Thanks for posting that! It's not looking good for string theorists so far, however I've read that some string theorists have claimed that even if they had a collider a trillion times more powerful than the LHC it might not be powerful enough to prove their theories.

Or to put it another way, there may be hundreds of millions of possible solutions to string theory (actually it might be more like a googol depending on who you ask), and this result just rules out a few million possible solutions. There are some notable comments in that article:


Physicists working at the Large Hadron Collider report that after a series of tests, they have not seen any mini black holes, to the chagrin of string theorists and the relief of disaster theorists.

Researchers working on the Compact Muon Solenoid team have been crunching numbers to test a form of string theory that calls for the creation and instant evaporation of miniature black holes. They report that the telltale signs of these black holes are disappointingly absent, however....

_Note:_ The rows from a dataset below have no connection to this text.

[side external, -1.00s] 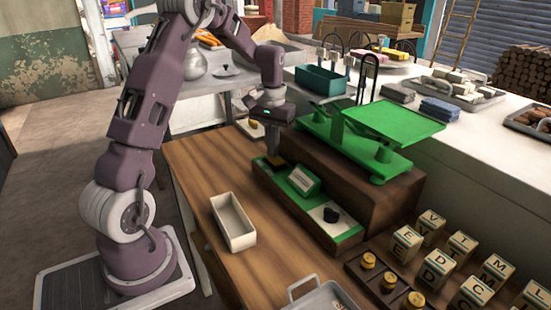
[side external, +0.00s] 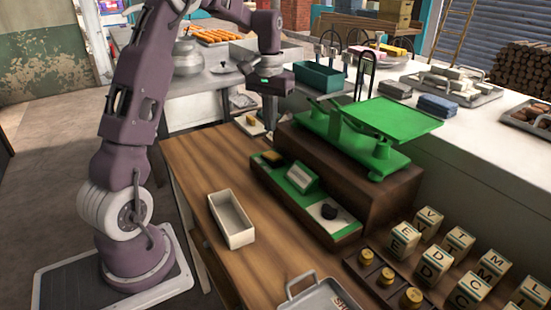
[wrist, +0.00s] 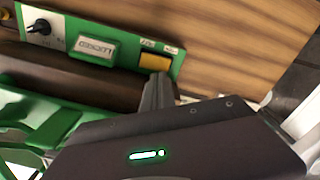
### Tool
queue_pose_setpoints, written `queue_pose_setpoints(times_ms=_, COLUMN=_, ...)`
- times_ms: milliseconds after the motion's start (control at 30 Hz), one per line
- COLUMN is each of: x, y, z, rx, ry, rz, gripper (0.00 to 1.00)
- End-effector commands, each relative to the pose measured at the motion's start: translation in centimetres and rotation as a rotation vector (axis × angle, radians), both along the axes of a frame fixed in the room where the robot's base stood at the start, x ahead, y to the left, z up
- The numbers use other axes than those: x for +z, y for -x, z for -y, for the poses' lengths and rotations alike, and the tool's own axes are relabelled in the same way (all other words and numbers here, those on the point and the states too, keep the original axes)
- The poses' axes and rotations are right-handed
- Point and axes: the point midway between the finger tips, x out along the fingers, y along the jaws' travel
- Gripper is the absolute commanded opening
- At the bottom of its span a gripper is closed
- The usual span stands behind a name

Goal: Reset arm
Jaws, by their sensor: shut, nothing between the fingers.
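My gripper (side external: 270,122) is shut and empty. It hangs in the air above the far end of the control panel, and my arm is raised behind it. The green control panel (side external: 345,233) sits on the wooden table in front of the scale's block. It carries a yellow button (side external: 272,157), a labelled green block (side external: 301,178) and a black knob (side external: 328,211). In the wrist view the closed fingers (wrist: 158,82) appear near the yellow button (wrist: 155,61); the knob (wrist: 40,26) is at the upper left.
The green scale (side external: 395,117) stands on a brown block right of my gripper. A white open box (side external: 231,220) lies on the wooden table (side external: 200,160). Lettered cubes (side external: 437,262), brass weights (side external: 387,277) and a metal tray (side external: 325,297) are at the front right.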

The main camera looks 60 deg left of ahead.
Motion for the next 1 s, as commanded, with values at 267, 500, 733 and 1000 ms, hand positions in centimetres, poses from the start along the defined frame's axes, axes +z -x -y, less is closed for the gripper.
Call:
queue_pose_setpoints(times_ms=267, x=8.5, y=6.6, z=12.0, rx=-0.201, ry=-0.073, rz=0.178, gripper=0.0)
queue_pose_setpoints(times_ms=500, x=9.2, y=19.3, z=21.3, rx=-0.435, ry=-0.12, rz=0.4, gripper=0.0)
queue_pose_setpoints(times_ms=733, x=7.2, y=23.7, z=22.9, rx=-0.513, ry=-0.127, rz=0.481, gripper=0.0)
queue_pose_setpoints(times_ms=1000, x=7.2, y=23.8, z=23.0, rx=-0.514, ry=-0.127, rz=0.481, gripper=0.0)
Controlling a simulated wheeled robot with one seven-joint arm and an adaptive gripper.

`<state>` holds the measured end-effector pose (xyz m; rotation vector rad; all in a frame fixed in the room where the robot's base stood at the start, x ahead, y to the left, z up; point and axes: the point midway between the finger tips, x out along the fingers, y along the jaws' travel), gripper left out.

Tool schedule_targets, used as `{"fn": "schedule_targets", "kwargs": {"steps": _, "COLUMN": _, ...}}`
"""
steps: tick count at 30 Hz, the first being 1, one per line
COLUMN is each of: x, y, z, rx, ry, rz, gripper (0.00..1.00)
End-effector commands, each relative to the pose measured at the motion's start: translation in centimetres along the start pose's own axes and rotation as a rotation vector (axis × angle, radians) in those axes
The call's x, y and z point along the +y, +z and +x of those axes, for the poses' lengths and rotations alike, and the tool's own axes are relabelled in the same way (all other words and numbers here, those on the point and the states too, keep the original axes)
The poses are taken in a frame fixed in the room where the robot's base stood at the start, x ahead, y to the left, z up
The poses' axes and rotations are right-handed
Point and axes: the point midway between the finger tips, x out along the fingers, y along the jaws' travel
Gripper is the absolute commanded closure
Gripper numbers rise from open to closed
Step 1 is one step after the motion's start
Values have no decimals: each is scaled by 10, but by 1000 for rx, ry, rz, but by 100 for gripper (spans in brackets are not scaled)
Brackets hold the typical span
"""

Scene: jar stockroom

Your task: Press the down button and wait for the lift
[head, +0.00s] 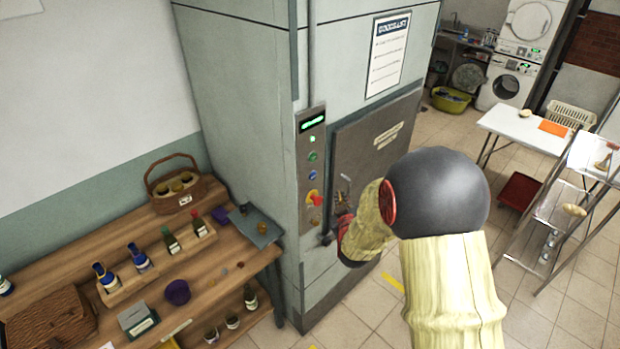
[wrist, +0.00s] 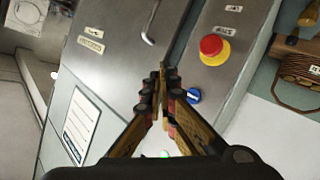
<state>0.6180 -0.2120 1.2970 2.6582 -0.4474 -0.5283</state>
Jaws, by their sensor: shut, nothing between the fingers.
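The lift is a tall grey-green cabinet (head: 245,110) with a closed grey metal door (head: 375,140). Its control panel (head: 312,192) has a lit green display (head: 312,121), a small lit green lamp (head: 312,139), a green button (head: 312,157) and a blue button (head: 312,175). A red stop button (head: 317,200) on yellow is below. The wrist view shows the blue button (wrist: 193,95) and the red button (wrist: 211,46). My gripper (head: 342,200) is shut and empty, in front of the door's panel-side edge. In the wrist view its fingertips (wrist: 162,70) appear left of the blue button, apart from it.
A wooden shelf bench (head: 225,262) with jars, bottles and a basket (head: 183,187) stands left of the lift. A white table (head: 515,122) and a metal rack (head: 545,240) stand at the right. A red crate (head: 520,191) is on the floor.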

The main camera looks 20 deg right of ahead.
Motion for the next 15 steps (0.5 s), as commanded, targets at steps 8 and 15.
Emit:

This doesn’t disprove string theory — it just proves that mini black holes can’t be produced at energies between 3.5 and 4.5 trillion electron volts. But they could still theoretically be produced at higher energies, so when the LHC fully fires up in 2013, string theorists will be holding their breath.
So the points to note:
-As you said, no black holes
-If they are created they're expected to evaporate instantly
-We'll get another try in 2013 when the LHC "fully fires up in 2013" (That's odd, somehow I got the idea they had already fully fired up, I guess not?)

Thanks for adding this article to the discussion!

This also reminds me I wanted to add some Stephen Hawking observations about black holes, part of this echoes what Bobathon said about the temperature and radiation of small black holes:

www.generationterrorists.com...


Black Holes Ain't So Black

... the lower the mass of the black hole, the higher its temperature. So as the black hole loses mass, its temperature and rate of emission increase, so it loses mass more quickly...

One can therefore say that the observations of the gamma ray background do not provide any positive evidence for primordial black holes, but they do tell us that on average there cannot be more than 300 in every cubic light-year in the universe. This limit means that primordial black holes could make up at most one millionth of the matter in the universe.

So in other words, we don't know how many black holes there are exactly, but we can measure radiation and from these measurements we can put a maximum of 300 primordial black holes in every cubic light year.

Just to give you some idea how big a cubic light year is, it takes about 5 and a half hours for sunlight to reach Pluto. One edge of the cubic light year cube would be defined if this light continued for a whole year.